Regardless of whether Mr. Matrka was driven by revenge or ethics, this much is certain: The scandal would never have erupted without one graduate student's doggedness.

Back to School

Tom Matrka always wanted to go to graduate school. And, at 37, the timing seemed right. With a decade of work as an engineer under his belt, he had his debts under control. He enrolled in the mechanical-engineering master's program at Ohio University. "I love this stuff," he says. "I really enjoyed being in school." So when in the spring of 2003, about six months into his master's degree, his adviser, M. Khairul Alam, invited the straight-A student to stay on to complete a Ph.D., it was, he says, "almost like a dream come true."

But a year later, the dream soured. Maybe it was because he had turned down a campus job Mr. Alam arranged for him. Maybe it was because he had decided to work with another professor on his Ph.D. research. Or maybe, he says, Mr. Alam just didn't like him. Whatever the reason, Mr. Matrka says, suddenly nothing seemed to please his adviser.

Mr. Matrka submitted several drafts of a thesis proposal — a formality, he thought, since he had already completed his research — and each time his adviser proclaimed it inadequate. To Mr. Matrka, it looked as if Mr. Alam was purposely holding him back while letting other, less-qualified students pass through. "He was holding me to a different standard," says Mr. Matrka. (Mr. Alam declined to comment for this article.)

Mr. Matrka sought the advice of the university ombudsman, who suggested that looking at completed theses might give Mr. Matrka a better idea of what Mr. Alam was looking for. So Mr. Matrka went to the library.
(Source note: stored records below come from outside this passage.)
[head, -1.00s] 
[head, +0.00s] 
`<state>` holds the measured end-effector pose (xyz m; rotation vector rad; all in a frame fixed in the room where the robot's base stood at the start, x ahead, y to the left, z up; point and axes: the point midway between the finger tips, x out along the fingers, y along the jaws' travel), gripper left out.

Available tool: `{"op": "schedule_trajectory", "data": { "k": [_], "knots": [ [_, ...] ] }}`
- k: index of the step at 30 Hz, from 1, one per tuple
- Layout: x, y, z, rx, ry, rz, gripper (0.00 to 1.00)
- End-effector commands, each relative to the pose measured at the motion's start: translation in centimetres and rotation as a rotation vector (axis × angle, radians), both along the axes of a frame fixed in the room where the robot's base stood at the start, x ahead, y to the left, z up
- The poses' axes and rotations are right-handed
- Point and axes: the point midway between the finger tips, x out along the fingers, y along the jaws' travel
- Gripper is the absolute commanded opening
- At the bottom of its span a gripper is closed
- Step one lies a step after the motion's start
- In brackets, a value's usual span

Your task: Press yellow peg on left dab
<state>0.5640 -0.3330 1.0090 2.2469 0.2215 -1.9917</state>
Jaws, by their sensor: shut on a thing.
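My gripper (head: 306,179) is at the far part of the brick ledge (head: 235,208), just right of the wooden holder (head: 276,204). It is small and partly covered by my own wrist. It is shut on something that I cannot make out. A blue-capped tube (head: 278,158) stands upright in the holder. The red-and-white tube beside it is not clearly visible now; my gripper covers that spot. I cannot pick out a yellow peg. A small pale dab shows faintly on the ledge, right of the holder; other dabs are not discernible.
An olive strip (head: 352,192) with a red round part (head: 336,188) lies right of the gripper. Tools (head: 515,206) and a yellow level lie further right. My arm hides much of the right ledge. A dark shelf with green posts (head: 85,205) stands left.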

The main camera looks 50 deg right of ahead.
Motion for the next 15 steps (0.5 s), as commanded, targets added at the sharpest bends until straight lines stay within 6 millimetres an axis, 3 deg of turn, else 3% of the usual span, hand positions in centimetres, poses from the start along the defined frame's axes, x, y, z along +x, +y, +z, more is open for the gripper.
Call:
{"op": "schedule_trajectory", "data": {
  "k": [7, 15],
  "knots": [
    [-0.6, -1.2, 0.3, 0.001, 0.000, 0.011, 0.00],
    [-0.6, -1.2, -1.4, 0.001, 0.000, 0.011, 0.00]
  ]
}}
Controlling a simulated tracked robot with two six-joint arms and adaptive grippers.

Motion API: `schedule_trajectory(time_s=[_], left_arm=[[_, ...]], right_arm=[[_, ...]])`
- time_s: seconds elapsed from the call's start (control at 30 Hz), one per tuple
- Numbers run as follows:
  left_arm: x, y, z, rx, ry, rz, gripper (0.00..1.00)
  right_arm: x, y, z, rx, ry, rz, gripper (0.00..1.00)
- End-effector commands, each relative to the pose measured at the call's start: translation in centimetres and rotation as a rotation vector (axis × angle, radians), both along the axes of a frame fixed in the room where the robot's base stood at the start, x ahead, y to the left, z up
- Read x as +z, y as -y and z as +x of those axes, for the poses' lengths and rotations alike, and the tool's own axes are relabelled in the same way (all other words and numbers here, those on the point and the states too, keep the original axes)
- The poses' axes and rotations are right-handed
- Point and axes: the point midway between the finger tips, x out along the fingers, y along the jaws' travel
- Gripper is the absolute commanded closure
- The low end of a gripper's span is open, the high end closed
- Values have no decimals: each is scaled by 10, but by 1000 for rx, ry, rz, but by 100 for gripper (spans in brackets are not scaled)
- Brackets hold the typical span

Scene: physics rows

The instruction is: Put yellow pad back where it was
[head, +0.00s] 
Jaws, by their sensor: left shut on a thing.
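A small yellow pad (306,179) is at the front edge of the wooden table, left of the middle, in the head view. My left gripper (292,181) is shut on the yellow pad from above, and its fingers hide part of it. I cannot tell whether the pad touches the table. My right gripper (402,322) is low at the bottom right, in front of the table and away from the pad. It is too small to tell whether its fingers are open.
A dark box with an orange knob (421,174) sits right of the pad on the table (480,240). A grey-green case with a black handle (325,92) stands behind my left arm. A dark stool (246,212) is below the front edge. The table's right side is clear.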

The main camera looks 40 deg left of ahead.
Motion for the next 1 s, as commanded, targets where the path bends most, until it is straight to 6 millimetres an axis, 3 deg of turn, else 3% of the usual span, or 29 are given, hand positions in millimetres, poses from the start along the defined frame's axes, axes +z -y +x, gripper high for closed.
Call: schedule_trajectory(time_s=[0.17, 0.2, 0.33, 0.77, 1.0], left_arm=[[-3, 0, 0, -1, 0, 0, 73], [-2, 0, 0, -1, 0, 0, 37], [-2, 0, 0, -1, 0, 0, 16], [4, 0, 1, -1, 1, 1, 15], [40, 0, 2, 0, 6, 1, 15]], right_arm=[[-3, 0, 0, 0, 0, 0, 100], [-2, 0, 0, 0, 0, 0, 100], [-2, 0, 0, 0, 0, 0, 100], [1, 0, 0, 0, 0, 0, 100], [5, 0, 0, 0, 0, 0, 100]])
With characteristic meticulousness, Mr. Matrka read all the theses on the shelves that related to his topic — the thermal conductivity of carbon panels. He learned about the library's off-site archive and requested a few reports from there that also sounded promising.

It was then that he noticed something strange about one of the theses.
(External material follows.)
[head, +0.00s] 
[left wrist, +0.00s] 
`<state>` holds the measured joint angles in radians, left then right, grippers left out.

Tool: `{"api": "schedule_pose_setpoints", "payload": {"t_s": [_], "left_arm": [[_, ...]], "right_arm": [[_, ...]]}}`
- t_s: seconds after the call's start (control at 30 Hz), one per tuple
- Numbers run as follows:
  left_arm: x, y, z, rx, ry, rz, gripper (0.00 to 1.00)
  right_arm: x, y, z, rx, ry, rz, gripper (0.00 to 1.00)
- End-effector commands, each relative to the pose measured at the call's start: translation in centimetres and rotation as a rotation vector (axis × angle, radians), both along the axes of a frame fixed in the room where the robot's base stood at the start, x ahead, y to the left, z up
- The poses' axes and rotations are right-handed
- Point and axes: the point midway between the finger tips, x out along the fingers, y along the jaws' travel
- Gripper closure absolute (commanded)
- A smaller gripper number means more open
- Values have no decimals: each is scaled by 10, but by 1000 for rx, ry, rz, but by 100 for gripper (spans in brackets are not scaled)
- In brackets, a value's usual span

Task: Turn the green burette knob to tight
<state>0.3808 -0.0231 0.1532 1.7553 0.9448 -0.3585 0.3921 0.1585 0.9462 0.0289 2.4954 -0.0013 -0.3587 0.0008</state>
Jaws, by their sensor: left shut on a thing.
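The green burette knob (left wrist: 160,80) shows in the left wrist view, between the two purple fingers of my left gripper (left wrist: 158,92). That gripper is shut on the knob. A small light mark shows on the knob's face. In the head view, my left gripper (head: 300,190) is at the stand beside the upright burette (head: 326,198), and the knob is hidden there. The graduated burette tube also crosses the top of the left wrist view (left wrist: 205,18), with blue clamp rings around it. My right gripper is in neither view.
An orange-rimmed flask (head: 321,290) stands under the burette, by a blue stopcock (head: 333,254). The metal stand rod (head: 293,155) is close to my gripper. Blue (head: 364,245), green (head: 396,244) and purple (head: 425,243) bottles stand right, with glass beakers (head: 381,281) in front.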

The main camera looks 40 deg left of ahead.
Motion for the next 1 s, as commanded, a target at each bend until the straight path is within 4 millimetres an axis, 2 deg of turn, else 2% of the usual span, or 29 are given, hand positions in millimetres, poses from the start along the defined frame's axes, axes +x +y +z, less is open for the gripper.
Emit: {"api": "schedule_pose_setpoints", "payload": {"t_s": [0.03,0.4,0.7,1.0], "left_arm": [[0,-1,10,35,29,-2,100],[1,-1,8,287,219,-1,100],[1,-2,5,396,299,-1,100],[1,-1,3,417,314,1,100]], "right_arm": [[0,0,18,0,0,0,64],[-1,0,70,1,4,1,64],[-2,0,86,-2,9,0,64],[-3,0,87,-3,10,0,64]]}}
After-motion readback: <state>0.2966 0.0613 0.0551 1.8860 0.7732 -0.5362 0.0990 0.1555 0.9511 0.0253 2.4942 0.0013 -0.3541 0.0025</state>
"I'm looking at it," he says now, "and I'm like, wait a minute, I just saw this upstairs the other day."

There were indeed some remarkable similarities. The first 50 pages of a 1999 master's thesis, approved by Mr. Alam, reproduced verbatim the introductory chapters of a thesis completed by another student of Mr. Alam's only a year earlier. "I was shocked," says Mr. Matrka. "I couldn't believe it."

Evidently neither could anyone else. Mr. Matrka took the 1999 thesis as well as a few other, less egregious plagiarism examples to the ombudsman, Elizabeth E. Graham. He notified the university's judiciary director. He brought up his discovery in a meeting with Dennis Irwin, dean of the college of engineering, who joked that chasing plagiarism could land Mr. Matrka in court. He laid his stack of theses on the desk of Jerrel Mitchell, then associate dean for research and graduate studies, and said, "I think you'd be interested in these." Mr. Mitchell's answer, according to Mr. Matrka, was unequivocal. "No, I wouldn't," he said as he handed them back. (Mr. Mitchell confirms that he declined to read them.)

With his complaints unheeded and his hopes of entering the Ph.D. program fading, Mr. Matrka kept digging. Over the next four months, he spent his lunch breaks, sometimes up to 10 hours a week, in the library looking through old theses written for the mechanical-engineering department. Turning up more plagiarism didn't take long, he says. He just looked for items with similar names or topics, and there it was.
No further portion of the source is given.